The purchase should be worth about $1.9 million to growers. Stanislaus, Merced and San Joaquin counties account for half the state's apricot crop and more than two-thirds of the fruit used by the canning industry.

The region's production was worth about $20 million in 2001.

"This is extremely important to the survival of the apricot industry," said Bill Fer-riera, president of the Modesto-based Apricot Producers of California.

"This will provide a home for unsold fruit, while allowing us to continue our work of rebuilding the market."

California's apricot crops in the 1990s produced up to 100,000 tons a year, but processors have been buying only about 70,000 tons in recent years.
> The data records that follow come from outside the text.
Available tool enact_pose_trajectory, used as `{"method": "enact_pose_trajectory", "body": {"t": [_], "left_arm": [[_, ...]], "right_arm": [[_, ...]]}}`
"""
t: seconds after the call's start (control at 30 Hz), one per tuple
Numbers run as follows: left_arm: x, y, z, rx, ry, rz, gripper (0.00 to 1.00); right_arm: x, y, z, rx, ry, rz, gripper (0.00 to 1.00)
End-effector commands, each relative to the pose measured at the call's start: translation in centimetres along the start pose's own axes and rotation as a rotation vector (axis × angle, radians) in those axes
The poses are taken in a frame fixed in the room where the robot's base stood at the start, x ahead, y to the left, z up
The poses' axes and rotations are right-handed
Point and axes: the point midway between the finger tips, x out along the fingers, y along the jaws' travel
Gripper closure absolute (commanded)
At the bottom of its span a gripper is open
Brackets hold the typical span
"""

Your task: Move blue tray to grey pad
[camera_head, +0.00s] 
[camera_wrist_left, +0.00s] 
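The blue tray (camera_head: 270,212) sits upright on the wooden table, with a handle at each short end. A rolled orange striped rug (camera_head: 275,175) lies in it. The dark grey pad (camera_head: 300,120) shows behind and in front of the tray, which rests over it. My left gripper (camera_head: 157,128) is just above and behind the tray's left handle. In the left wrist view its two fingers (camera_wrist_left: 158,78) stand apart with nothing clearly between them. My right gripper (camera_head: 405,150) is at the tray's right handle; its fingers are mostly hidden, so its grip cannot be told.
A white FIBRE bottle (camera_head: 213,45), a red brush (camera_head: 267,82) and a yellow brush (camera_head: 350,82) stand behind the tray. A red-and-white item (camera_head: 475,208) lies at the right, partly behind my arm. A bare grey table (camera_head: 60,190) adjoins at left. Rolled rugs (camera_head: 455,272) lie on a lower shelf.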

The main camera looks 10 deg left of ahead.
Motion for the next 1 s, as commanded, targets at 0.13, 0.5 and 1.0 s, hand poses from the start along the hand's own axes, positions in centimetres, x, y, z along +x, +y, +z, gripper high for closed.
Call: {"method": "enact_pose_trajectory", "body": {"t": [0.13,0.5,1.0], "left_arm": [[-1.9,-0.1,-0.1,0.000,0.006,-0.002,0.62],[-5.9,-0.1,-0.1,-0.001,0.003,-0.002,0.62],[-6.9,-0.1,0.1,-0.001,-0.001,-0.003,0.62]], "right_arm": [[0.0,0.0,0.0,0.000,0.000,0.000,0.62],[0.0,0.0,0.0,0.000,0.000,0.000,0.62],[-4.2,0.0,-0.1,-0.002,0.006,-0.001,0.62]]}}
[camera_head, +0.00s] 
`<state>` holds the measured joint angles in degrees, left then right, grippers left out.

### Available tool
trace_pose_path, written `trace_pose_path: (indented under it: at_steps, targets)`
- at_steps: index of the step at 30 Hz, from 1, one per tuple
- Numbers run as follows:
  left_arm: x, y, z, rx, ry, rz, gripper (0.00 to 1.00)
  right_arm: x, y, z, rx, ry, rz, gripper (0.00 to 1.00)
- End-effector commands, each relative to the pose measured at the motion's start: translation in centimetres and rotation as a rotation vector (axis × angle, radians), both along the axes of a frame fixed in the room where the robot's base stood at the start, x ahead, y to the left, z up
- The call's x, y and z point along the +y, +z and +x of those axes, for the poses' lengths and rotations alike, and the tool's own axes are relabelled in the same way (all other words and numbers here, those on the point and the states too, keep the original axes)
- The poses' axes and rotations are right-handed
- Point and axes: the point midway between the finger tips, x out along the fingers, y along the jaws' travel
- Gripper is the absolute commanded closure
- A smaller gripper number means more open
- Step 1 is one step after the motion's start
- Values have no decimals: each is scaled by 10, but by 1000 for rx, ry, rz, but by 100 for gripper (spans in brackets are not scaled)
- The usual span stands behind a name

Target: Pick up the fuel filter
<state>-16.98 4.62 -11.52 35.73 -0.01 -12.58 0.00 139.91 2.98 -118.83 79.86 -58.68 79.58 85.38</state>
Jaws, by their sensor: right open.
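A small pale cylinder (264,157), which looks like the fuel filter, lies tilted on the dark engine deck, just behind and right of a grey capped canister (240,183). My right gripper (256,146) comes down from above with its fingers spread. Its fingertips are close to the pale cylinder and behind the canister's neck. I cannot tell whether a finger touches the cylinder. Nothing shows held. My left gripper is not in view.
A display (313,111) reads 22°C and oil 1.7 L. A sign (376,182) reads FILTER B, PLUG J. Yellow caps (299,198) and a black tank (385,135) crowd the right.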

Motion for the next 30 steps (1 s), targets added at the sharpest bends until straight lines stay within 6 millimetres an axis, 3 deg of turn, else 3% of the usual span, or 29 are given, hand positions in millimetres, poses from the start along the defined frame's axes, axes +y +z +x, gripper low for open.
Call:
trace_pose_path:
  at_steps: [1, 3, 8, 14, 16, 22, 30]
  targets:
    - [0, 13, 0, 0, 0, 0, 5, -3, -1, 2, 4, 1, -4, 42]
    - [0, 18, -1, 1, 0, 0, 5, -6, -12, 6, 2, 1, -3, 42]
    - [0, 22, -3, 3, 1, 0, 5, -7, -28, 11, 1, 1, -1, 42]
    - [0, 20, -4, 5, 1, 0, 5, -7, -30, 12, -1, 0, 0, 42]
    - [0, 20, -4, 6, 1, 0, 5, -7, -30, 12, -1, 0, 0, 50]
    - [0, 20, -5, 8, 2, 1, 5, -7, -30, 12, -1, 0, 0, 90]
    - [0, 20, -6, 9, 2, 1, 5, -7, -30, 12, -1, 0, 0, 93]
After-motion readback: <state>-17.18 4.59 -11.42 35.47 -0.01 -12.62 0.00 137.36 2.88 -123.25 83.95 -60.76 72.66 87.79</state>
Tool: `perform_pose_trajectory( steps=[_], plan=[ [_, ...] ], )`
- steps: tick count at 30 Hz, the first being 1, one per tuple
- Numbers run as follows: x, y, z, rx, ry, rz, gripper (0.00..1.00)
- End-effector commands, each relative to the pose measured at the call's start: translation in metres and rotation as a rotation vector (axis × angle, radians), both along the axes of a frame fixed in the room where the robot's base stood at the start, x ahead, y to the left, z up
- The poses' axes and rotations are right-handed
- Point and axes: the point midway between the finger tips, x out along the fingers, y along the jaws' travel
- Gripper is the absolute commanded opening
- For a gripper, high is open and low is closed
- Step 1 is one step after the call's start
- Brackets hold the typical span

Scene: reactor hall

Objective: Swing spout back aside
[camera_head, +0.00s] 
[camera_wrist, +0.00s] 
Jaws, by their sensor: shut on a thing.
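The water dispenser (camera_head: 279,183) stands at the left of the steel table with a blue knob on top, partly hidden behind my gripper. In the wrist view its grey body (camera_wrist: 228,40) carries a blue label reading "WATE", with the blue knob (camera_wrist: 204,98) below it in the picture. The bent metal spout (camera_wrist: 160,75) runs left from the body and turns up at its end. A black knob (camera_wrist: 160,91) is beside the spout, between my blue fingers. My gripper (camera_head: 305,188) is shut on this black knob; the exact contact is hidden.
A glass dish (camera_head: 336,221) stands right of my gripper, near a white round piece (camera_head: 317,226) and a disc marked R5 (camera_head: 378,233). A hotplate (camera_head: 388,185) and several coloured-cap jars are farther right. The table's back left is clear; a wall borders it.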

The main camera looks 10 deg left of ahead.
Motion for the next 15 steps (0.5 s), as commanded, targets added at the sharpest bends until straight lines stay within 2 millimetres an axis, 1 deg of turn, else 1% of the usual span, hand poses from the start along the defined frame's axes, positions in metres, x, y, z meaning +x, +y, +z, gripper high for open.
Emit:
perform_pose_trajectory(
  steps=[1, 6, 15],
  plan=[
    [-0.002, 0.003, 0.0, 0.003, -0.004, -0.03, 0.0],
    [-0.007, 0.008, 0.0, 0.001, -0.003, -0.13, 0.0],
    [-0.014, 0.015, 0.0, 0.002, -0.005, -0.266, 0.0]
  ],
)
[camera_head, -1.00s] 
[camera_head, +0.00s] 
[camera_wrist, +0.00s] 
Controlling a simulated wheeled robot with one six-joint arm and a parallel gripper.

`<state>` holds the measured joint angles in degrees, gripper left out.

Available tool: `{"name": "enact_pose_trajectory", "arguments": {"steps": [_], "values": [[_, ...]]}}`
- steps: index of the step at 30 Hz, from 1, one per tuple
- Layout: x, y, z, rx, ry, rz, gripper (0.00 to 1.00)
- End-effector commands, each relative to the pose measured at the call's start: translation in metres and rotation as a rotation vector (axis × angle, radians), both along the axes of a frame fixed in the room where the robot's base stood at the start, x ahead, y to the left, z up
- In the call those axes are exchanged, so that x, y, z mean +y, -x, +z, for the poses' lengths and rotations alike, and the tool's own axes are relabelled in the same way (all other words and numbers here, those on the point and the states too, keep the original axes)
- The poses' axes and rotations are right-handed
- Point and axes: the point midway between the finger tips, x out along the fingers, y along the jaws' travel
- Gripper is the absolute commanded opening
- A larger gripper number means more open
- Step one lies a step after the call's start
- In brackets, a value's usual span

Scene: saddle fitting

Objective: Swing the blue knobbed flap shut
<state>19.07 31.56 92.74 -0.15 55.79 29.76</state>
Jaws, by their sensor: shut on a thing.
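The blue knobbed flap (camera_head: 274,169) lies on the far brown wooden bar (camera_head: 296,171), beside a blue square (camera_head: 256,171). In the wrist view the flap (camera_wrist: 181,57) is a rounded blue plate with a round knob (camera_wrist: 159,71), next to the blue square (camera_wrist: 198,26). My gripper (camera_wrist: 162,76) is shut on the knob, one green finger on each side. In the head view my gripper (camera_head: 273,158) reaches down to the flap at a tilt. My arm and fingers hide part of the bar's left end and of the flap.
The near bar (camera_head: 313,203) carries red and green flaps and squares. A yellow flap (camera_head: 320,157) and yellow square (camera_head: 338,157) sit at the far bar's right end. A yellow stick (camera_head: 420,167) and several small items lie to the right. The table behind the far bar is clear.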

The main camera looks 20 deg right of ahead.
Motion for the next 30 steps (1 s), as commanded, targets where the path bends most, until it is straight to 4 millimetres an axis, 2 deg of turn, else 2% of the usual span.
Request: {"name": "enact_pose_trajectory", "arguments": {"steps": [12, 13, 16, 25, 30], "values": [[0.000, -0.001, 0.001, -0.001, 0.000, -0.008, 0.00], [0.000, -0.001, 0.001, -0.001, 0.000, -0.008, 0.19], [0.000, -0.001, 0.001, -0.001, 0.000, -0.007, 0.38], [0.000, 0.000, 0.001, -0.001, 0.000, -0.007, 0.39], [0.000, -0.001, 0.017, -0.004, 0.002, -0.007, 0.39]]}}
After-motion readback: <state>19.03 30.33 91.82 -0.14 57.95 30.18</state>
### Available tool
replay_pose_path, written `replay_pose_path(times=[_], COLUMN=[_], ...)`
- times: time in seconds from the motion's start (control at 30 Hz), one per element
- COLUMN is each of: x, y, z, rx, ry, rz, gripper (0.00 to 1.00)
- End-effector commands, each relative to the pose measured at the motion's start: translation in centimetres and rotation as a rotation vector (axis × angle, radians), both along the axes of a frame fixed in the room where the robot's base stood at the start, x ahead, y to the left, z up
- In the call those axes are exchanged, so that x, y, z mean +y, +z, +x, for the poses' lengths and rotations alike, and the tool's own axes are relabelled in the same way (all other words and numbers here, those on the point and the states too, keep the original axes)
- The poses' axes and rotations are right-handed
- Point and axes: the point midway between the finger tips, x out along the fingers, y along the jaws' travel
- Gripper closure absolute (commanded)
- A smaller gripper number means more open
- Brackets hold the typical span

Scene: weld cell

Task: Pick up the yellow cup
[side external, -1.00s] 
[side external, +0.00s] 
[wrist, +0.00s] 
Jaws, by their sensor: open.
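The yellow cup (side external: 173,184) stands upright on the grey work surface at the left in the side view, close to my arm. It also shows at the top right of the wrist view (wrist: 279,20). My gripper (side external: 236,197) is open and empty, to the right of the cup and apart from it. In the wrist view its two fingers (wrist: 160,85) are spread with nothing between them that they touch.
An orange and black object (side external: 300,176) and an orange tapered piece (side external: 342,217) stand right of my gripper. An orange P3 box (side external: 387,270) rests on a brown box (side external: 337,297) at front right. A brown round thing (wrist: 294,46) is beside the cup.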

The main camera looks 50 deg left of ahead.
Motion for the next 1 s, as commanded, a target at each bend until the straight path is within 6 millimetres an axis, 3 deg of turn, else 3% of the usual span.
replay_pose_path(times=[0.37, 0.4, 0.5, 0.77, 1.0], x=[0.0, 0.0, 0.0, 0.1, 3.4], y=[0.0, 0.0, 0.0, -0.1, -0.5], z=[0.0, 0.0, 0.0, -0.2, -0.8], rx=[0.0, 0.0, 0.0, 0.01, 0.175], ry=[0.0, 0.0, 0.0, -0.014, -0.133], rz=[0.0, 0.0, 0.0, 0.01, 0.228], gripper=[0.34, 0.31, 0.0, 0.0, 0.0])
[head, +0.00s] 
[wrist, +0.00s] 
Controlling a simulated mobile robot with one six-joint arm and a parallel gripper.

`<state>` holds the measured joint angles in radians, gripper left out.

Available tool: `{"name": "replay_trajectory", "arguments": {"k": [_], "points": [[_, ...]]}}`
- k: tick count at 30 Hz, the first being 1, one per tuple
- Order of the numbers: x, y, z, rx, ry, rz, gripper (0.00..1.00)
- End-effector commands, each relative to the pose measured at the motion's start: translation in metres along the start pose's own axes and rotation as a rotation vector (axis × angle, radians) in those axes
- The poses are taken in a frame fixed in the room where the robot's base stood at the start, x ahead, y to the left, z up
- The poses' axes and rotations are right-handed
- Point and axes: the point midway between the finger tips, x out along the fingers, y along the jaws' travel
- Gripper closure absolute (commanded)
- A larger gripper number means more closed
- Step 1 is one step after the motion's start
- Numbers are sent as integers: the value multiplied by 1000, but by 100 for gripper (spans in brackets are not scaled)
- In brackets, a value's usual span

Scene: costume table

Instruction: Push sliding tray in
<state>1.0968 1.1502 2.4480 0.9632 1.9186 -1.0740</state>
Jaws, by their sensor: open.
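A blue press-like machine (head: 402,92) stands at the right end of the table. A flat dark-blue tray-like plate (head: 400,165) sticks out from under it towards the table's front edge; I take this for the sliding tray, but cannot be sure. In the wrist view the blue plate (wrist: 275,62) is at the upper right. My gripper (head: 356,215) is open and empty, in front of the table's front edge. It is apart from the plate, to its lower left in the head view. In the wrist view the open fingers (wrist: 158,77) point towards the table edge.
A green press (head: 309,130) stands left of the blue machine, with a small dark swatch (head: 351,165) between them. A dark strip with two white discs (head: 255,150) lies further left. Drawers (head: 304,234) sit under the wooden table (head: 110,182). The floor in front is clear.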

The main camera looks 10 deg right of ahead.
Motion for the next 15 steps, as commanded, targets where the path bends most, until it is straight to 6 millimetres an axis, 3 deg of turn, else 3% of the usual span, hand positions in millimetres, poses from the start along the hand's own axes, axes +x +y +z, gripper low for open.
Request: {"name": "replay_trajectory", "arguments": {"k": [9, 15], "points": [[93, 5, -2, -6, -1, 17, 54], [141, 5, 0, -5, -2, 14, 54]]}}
As a result, growers last year removed trees that would have produced about 15,000 tons of fruit.

The timing of the USDA commitment is crucial, Fer-riera said, because this is the time when canners are buying fruit.

The USDA will take bids from California fruit processors -- including Signature Fruit and Del Monte Foods of Modesto and Pacific Coast Producers of Lodi -- to fill the contract.

"Because of low margins and other problems, such as Tri Valley Growers' bankruptcy, canners no longer buy apricots on speculation," Ferriera said. "They want a buyer for the fruit before they process and pack it."

California's oversupply, combined with the domination of imports in the dried-fruit market, has depressed prices paid to growers.

Canners had paid growers $330 a ton for apricots as recently as 2000, but growers settled for $290 per ton when negotiating a two-year contract in 2001.

The USDA also announced that it will buy 2,500 tons of California walnuts, about 1 percent of the state's annual production.

The USDA will distribute the fruit to school lunch programs, neighborhood shelters and community groups. It purchased 1.7 billion pounds of food worth more than $1 billion last year.